Aber es ist gut, dass andere deutsche Politiker auf Differenzierungen und Vorsicht drängen, denn sie befürchten zu Recht, dass bei vielen Zuhörern und Zuhörerinnen sich das eine mit dem anderen unzulässig vermischt. Aber warum sollte die BERLINALE als Deutschlands größte Kulturveranstaltung von diesem gefährlichen, hochkomplexen Schlamassel verschont bleiben, wenn sich propalästinensische Demonstrationen, bei denen volksverhetzende Parolen fallen, derzeit fast täglich auf deutschen Straßen und Hochschulen abspielen?

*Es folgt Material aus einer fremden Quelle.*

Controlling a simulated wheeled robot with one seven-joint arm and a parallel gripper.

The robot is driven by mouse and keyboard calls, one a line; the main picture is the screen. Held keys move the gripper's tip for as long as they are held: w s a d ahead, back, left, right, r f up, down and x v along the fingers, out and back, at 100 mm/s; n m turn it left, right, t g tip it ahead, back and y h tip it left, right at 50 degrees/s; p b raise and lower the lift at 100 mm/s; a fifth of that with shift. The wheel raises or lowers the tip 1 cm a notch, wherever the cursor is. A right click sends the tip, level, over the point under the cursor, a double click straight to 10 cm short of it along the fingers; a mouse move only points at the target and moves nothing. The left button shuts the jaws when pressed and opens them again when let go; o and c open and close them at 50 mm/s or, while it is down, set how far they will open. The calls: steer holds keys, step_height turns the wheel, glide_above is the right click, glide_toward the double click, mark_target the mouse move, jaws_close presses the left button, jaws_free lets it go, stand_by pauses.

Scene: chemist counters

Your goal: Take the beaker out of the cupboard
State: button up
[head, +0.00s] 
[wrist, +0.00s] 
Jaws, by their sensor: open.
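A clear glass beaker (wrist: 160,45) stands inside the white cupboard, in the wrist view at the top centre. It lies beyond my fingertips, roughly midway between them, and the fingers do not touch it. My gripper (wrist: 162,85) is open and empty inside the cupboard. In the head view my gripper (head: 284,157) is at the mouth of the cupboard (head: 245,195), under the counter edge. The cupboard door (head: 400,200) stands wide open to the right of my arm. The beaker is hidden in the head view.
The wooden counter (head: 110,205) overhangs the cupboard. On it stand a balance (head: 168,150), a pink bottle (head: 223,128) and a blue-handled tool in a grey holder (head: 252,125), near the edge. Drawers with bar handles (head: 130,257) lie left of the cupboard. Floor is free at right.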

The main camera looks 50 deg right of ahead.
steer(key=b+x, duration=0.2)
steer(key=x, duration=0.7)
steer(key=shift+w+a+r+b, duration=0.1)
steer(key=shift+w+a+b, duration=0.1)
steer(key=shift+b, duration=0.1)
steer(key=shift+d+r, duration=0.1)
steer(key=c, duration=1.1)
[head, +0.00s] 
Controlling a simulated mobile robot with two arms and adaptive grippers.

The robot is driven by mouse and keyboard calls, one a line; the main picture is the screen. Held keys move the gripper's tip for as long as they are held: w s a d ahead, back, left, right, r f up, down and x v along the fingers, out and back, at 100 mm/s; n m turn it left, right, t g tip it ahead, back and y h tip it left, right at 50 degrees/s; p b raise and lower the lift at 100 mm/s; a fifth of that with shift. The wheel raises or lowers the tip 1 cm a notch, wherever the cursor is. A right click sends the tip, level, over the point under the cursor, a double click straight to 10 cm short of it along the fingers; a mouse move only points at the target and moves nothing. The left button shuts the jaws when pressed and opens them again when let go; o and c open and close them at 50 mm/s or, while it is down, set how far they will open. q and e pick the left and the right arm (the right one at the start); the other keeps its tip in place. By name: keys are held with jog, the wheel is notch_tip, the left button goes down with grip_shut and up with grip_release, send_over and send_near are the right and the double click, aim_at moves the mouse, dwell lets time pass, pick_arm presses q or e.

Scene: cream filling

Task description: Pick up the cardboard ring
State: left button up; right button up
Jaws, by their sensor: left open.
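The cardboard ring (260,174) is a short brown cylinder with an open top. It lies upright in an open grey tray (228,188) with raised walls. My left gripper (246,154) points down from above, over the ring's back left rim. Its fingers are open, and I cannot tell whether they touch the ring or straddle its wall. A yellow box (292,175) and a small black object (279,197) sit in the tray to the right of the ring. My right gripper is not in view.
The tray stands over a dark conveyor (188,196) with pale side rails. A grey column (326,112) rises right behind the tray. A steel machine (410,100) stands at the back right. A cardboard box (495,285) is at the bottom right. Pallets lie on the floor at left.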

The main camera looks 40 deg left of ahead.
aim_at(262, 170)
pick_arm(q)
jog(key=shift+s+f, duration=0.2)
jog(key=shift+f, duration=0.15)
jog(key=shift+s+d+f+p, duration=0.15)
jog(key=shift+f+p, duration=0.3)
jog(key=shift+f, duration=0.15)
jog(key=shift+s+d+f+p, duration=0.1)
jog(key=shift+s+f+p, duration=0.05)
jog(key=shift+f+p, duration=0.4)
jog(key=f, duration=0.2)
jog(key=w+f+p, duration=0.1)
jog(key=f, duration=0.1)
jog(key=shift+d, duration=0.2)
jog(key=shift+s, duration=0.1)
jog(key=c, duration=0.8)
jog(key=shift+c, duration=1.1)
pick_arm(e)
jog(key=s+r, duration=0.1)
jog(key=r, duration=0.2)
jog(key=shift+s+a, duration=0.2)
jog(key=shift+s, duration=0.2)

Jedenfalls kann man dem oft glücklos agierenden Carlo Chatrian vieles vorwerfen. Aber Vorwürfe, dass die Festivalleitung Rassismus oder Antisemitismus dulden würde, sind Unsinn. Natürlich kann man ihm vorhalten, nicht sofort auf die Bühne gesprungen zu sein, als ein Regisseur mit Palästinensertuch dort auftauchte. Aber selbst einer Ministerin traut man so viel Spontaneität nicht zu – und sie tat es ja auch nicht.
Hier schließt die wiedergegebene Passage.